Prof Andrew Stewart and Associate Professor Joanna Howe recently participated in a workshop on Emerging Business Models and the Evolving Regulatory Response organised by the Centre for Employment and Labour Relations Law at Melbourne Law School, and attended by a select group of academics, practitioners and government officials.
Prof Andrew Stewart, along with Professor Shae McCrystal from Sydney Law School, presented a paper entitled “Labour Regulation and the Great Divide: Do New Business Models Require a New Category of Worker?”. t examined the way in which labour rights are typically given to employees, but not independent contractors or other self-employed workers. In reviewing debates about the categorisation and protection of workers in the “gig economy”, the paper argued against the creation of a new, “intermediate” category of worker, on whom something less than the full range of employment rights would be conferred.
Associate Professor Joanna Howe’s paper was entitled:
In Cahoots? A Critical Examination of the Relationship between Labour Hire and Growers in the Australian Horticulture Industry
There is a gap in our knowledge on labour hire reliance in the Australian horticulture industry.
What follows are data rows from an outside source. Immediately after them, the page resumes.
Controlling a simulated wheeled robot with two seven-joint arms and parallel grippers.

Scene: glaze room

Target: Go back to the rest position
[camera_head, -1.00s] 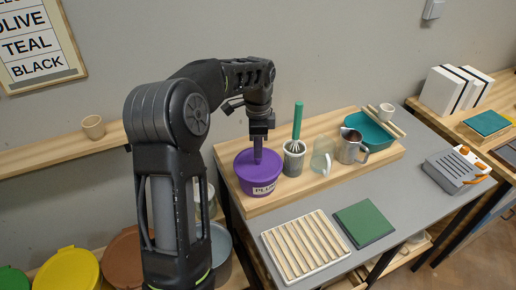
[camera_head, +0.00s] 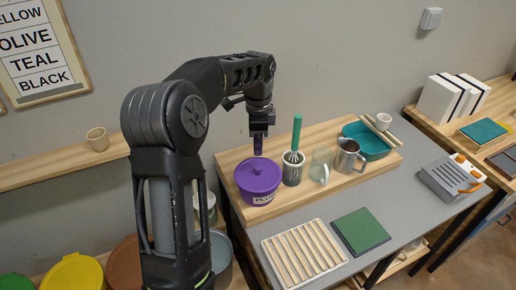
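My left arm comes in from the left and arches over the bench. My left gripper (camera_head: 258,145) points down just above the purple lidded tub (camera_head: 262,187), whose label is partly readable as a plum name. A small gap shows between the fingertips and the lid's knob. The fingers are seen edge-on, so their opening is hidden; nothing is visible hanging from them. My right gripper is not in view.
On the wooden board (camera_head: 228,158) stand a cup with a whisk (camera_head: 293,166), a glass jar (camera_head: 320,166), a metal jug (camera_head: 347,157) and a teal bowl (camera_head: 370,141). A slatted rack (camera_head: 303,252) and green tile (camera_head: 360,231) lie in front. A small cup (camera_head: 97,138) sits on the wall shelf.

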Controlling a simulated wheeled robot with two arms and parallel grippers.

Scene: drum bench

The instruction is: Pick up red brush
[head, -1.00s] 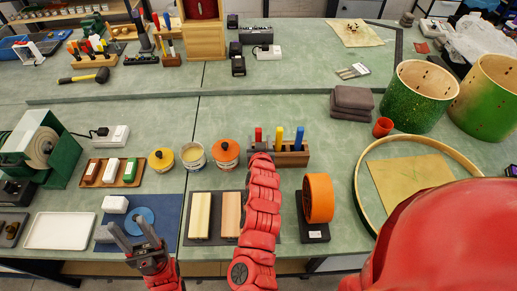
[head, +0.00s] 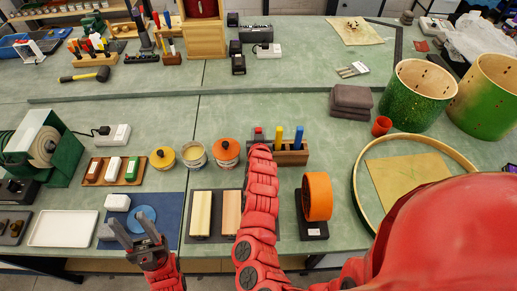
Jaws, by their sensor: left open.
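A wooden holder (head: 291,158) stands mid-bench with a yellow handle (head: 279,134) and a blue handle (head: 298,137) upright in it. A small bit of red, perhaps the top of the red brush (head: 258,130), shows at the holder's left end, just beyond the end of my right arm. My right gripper (head: 258,138) is almost wholly hidden by its own arm; only a small dark part shows at the red bit, and its jaws cannot be made out. My left gripper (head: 131,227) is open and empty over the blue mat at the lower left, far from the holder.
Left of the holder stand tins with orange (head: 226,149) and yellow (head: 162,158) tops. An orange wheel (head: 317,196) on a dark base stands to the right, beside a drum hoop (head: 360,195). Two wooden blocks (head: 201,214) lie beside my right forearm. Green drum shells (head: 415,96) stand at the right.

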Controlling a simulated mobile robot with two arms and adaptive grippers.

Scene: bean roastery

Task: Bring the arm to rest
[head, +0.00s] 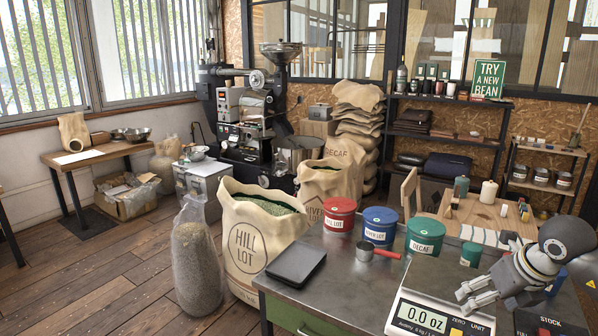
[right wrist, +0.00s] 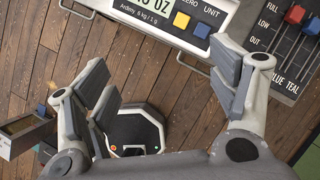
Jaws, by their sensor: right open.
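My right gripper (head: 466,298) is in the lower right of the head view, in front of the wrist and over the near edge of the scale (head: 410,312). Nothing is held. The scale reads 0.0 oz; its panel with yellow and blue buttons shows at the top of the right wrist view (right wrist: 200,12). My left gripper is in neither view.
A stock board (right wrist: 285,45) with sliders lies right of the scale. A bean sack (head: 255,240) stands left of the table.
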This paper relies on extensive field work in five regional locations to seek to develop a better understanding of labour hire use – including the extent to which growers rely on non-compliant providers to access and remunerate workers. The paper argues that growers’ reliance on non-compliant labour hire has reshaped the horticultural labour market and developed a pervasive and unfortunate business model which serves to undermine fair competition among growers, as well as employment standards for those working in the industry.